Though the facts emphasise the urgent need for action on the report, it has gathered dust in the MoEF ever since it was submitted towards the end of 2003. The Ministry neither refuted nor approved the report. Exasperated by this, Kalpavriksh finally decided to make it public. A day after the report was made public the MoEF issued a press release rejecting the report. It said that a group of scientists appointed by it had called the report "scientifically invalid", thereby forcing it to start the entire process afresh.

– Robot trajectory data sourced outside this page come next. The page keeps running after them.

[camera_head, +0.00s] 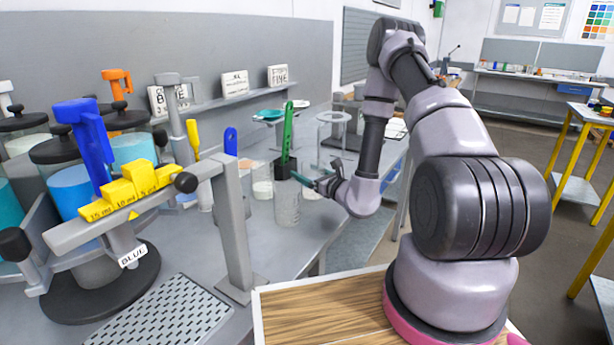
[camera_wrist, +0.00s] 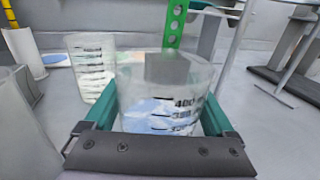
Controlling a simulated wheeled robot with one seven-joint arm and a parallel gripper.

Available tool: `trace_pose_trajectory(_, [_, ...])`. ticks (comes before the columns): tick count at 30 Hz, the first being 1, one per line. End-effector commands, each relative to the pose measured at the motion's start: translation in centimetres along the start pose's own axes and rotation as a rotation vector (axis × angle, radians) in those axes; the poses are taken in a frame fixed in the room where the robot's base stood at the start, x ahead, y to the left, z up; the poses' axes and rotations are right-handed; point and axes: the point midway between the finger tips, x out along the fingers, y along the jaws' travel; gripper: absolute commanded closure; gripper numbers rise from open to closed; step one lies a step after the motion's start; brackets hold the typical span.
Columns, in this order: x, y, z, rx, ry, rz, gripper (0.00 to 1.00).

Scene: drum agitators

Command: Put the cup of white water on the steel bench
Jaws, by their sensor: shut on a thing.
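My gripper (camera_wrist: 160,110) has its teal fingers shut on a clear graduated cup (camera_wrist: 150,92). The cup is upright and a pale, bluish-white patch shows through its lower wall. In the head view my gripper (camera_head: 303,181) is low over the steel bench (camera_head: 275,268), beside the upright green handle (camera_head: 288,128). Its fingers and nearby vessels overlap there, so I cannot tell whether the held cup touches the bench. A second graduated cup (camera_wrist: 92,68) with whitish contents stands at the left in the wrist view.
A grey stand with yellow blocks (camera_head: 128,188) and the blue-filled drum labelled BLUE (camera_head: 72,190) stand at the left. A perforated plate (camera_head: 163,315) lies in front.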

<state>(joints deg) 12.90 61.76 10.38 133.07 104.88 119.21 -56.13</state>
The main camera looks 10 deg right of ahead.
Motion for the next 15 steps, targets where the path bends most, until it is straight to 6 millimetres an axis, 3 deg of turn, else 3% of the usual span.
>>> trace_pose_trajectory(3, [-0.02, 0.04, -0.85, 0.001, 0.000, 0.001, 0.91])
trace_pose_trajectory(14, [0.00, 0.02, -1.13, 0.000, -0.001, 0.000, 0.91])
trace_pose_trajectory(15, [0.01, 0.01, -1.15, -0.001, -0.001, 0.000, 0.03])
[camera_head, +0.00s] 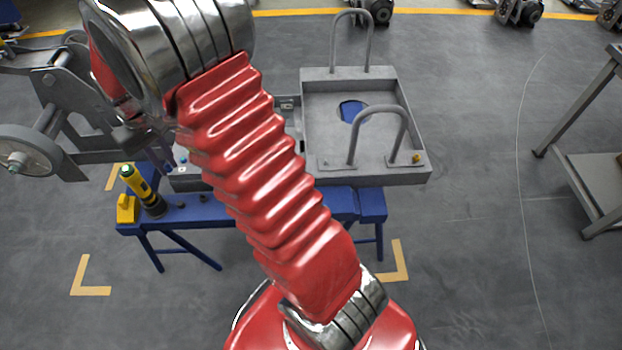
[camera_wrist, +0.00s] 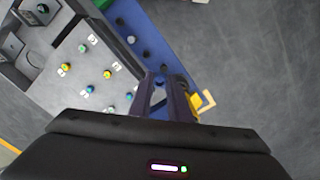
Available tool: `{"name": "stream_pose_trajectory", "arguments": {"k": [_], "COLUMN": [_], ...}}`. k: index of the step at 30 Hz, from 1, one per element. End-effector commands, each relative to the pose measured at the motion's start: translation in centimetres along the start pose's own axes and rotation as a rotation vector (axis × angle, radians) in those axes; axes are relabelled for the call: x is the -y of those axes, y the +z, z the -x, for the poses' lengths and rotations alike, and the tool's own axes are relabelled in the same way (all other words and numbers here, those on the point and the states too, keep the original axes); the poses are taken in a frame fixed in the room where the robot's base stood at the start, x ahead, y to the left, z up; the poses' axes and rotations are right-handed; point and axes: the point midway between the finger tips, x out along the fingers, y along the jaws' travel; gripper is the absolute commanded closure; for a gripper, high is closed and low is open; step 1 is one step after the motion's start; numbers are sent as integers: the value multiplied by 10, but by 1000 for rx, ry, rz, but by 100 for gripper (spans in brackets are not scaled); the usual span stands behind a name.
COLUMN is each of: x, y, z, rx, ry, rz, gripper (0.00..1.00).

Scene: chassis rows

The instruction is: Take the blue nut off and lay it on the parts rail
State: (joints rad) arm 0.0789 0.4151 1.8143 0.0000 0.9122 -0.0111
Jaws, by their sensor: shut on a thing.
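In the wrist view my gripper (camera_wrist: 160,80) is shut, with a small blue nut (camera_wrist: 160,79) between its fingertips. The fingers are over the border between the grey panel and the blue parts rail (camera_wrist: 140,20); I cannot tell their height. The panel carries small coloured nuts: a green one (camera_wrist: 82,48), yellow ones (camera_wrist: 65,67) and bluish ones (camera_wrist: 89,89). In the head view my arm hides much of the panel, and my gripper (camera_head: 168,158) shows only in part beside the chassis.
A grey chassis tray (camera_head: 320,120) with two hoop handles stands on a blue bench (camera_head: 370,203). A torch (camera_head: 147,192) and a yellow block (camera_head: 126,209) are at the bench's left end. Dark pegs (camera_wrist: 143,53) line the rail. A wheeled unit (camera_head: 30,150) stands left.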

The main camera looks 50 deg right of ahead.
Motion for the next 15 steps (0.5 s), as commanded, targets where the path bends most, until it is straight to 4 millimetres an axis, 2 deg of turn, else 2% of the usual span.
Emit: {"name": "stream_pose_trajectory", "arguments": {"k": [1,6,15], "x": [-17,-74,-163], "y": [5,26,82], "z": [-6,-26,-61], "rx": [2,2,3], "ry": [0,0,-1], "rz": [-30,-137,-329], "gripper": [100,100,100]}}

The fact of the matter is that prior to its publication the report had been reviewed by a peer group whose suggestions had been incorporated in the final version. More important, an MoEF official had sat with the team for over two days going over the pre-final draft. Moreover, all earlier drafts had been publicly circulated by the MoEF itself with the Ministry's official name on the copies. In fact, those copies were referred to as the "Draft NBSAP".

There is undeniable confusion in the MoEF's mishandling of the report. When a question was raised in Parliament in November about developing the national biodiversity action plan, the Minister of State for Environment and Forests, Namo Narian Meena, said: "The first draft... has been discussed in the Ministry and the final draft has to be prepared, harmonising it with the provisions of the draft Environment Policy." The Minister's comment about the NBSAP working in conjunction with the National Environment Policy highlights the confused state of the MoEF. Kanchi Kohli, a member of the coordination team, explains why the Minister's statement is an impossibility: "That the NBSAP needs to be in line with the National Environment Policy was formally conveyed only at the Steering Committee meeting in January 2004 [after the report had been submitted]. The process of drafting of the Environment Policy was initiated much after the NBSAP process, which had started in 2000."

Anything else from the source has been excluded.